In October, just a few weeks before the bay's due date, Mr. Brown was to be ordained as a deacon. This event was marked by a meaningful ceremony in which all the deacons being ordained knelt and all of the ministers and deacons of the church laid hands on them and prayed blessing over the men, their families and their ministry to the church. When Bill's turn came, the head of the deacons, a man who had been an example and blessing to us, leaned over and whispered in his ear "I have seen your son and he is whole." Bill waited until we got all the way home before he told me that. You have to know this was a fairly traditional Baptist church, not charismatic in any way. This kind of thing just didn't happen.

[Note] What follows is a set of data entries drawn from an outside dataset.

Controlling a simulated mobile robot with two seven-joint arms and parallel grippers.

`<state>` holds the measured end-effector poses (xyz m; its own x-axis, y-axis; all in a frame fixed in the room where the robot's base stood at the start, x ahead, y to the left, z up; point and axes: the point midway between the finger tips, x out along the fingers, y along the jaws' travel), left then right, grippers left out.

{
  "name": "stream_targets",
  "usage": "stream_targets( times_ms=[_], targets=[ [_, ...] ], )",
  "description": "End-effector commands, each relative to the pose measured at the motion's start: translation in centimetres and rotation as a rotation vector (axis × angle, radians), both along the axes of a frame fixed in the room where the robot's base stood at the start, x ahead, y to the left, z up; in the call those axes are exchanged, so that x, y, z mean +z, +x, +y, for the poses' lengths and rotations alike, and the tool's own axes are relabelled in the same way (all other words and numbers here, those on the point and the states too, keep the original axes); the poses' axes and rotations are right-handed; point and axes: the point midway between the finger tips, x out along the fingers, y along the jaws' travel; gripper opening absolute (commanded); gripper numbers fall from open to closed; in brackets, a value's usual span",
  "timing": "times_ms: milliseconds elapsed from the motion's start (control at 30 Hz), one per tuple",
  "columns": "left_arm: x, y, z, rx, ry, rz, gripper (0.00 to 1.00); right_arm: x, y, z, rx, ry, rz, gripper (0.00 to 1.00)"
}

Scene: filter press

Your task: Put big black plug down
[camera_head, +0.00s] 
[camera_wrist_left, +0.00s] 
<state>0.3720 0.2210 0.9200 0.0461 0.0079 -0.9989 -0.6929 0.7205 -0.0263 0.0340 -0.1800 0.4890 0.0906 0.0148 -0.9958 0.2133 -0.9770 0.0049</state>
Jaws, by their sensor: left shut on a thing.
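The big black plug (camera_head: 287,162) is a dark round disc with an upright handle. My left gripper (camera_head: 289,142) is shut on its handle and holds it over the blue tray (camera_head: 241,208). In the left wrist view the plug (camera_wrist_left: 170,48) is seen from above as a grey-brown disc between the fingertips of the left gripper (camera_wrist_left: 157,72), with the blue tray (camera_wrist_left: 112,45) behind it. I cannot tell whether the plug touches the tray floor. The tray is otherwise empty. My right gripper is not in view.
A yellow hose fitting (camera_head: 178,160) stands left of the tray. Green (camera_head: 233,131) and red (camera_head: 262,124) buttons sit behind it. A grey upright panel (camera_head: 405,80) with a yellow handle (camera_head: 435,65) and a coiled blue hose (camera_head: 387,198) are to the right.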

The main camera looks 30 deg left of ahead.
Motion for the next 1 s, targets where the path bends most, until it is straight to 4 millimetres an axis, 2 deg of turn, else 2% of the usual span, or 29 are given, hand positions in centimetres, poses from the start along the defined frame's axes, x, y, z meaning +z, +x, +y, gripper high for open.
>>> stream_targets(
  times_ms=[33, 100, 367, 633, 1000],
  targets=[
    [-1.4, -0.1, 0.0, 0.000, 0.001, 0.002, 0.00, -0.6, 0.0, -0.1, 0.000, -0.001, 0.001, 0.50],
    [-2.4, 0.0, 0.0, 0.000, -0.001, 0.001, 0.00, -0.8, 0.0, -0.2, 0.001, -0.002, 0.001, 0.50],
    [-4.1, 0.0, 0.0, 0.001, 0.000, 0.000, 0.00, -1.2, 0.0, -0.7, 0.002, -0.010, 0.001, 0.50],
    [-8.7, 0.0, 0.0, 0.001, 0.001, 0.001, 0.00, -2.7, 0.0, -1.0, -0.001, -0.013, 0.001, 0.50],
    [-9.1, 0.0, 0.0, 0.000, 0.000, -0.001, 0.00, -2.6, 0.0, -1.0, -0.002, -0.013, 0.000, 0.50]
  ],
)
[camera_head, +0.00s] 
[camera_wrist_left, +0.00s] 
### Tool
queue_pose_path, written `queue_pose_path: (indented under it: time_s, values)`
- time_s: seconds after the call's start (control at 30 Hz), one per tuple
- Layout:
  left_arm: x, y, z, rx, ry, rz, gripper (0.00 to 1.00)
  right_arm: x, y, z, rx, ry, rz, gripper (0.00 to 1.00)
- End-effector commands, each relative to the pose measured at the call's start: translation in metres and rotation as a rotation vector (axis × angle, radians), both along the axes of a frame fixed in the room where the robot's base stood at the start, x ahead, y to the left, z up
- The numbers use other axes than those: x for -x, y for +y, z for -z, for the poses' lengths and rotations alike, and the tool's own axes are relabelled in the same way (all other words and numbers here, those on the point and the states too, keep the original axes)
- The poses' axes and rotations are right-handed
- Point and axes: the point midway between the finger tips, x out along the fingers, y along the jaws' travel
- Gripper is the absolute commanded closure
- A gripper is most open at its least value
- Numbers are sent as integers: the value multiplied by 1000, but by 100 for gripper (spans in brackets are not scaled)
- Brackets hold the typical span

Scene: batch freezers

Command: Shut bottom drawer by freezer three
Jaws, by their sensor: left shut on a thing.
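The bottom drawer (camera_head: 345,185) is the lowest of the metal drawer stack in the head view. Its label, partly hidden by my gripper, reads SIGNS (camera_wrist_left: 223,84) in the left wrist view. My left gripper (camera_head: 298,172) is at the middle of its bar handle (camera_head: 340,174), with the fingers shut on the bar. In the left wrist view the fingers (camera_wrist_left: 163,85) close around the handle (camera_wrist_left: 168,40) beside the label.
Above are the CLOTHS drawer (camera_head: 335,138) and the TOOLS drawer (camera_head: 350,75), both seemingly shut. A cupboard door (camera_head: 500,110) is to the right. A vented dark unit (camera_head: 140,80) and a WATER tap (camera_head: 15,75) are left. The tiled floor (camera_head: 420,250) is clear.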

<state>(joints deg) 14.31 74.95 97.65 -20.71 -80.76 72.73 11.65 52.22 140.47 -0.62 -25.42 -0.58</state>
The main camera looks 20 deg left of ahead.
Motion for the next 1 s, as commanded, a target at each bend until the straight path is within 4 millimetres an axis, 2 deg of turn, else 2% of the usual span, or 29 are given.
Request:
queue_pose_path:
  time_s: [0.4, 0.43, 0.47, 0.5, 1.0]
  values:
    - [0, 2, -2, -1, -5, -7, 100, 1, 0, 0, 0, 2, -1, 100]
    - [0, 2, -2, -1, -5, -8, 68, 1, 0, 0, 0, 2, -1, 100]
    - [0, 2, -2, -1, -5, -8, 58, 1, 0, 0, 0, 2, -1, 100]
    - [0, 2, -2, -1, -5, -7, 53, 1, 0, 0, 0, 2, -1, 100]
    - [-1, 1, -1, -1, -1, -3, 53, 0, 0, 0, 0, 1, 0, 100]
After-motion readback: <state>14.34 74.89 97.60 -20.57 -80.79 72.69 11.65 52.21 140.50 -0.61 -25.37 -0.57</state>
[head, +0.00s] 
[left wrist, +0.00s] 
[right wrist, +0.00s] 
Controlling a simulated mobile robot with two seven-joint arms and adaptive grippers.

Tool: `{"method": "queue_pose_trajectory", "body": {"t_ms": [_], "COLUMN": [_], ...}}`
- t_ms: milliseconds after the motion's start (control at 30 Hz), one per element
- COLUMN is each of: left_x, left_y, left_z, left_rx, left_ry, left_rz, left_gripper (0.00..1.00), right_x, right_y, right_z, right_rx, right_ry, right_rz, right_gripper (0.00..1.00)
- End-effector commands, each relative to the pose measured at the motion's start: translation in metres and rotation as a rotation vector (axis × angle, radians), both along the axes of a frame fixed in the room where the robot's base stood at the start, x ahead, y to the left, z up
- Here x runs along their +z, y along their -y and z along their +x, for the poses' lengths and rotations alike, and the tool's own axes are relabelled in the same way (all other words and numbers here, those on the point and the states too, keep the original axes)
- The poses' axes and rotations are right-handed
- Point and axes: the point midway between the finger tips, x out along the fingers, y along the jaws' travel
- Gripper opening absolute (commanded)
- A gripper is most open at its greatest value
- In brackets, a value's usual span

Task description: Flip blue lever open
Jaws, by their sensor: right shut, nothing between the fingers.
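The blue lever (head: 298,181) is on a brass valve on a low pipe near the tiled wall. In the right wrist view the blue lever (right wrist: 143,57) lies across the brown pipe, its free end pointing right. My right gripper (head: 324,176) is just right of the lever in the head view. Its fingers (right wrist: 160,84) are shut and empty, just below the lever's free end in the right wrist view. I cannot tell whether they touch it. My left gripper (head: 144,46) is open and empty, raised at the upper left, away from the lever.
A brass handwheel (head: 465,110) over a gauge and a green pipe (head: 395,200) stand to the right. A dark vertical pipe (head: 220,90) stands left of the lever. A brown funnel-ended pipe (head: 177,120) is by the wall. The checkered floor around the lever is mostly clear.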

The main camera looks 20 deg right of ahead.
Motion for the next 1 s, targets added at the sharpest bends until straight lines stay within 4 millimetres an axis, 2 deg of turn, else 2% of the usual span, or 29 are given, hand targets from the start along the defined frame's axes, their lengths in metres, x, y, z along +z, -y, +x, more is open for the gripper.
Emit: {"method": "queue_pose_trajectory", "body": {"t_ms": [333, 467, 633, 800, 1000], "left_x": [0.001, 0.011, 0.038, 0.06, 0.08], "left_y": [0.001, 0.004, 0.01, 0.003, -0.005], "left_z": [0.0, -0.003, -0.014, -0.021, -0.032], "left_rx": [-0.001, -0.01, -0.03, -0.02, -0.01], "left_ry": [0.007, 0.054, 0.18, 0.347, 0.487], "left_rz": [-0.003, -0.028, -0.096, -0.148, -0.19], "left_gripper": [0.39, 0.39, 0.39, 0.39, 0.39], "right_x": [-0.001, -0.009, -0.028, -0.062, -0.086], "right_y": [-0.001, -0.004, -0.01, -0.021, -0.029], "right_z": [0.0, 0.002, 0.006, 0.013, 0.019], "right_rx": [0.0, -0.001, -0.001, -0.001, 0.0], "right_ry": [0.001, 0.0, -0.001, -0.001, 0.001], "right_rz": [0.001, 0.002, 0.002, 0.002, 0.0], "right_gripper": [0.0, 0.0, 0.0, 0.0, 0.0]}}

We didn't really know what to think but the day to day trust in God for every dollar, every meal and now the health of our unborn baby, sure made us open to hearing God in unusual ways. Hmm, maybe that has something to do with why we experience such challenges. I'm just sayin'. We didn't tell too many people about this event and in just a few weeks we would all know if that sweet man had really heard God or not. The excitement built and built. Due date came and went. Finally, sixteen days after his October due date, well into November, that perfect little boy entered the world. We had not known his gender before the deacon ceremony. We had not known he would be without birth defects. We had felt the tender love of God as this man went out on a limb and shared that with us. Our faith was built even further. We have recalled this event to one another many times during the long years we have spent raising that son. When his life was threatened, we remembered how much trouble God went to to protect him and to even tell us about it in advance. Surely he had a plan for his life.

All your sons will be taught of the LORD;
And great shall be their well-being.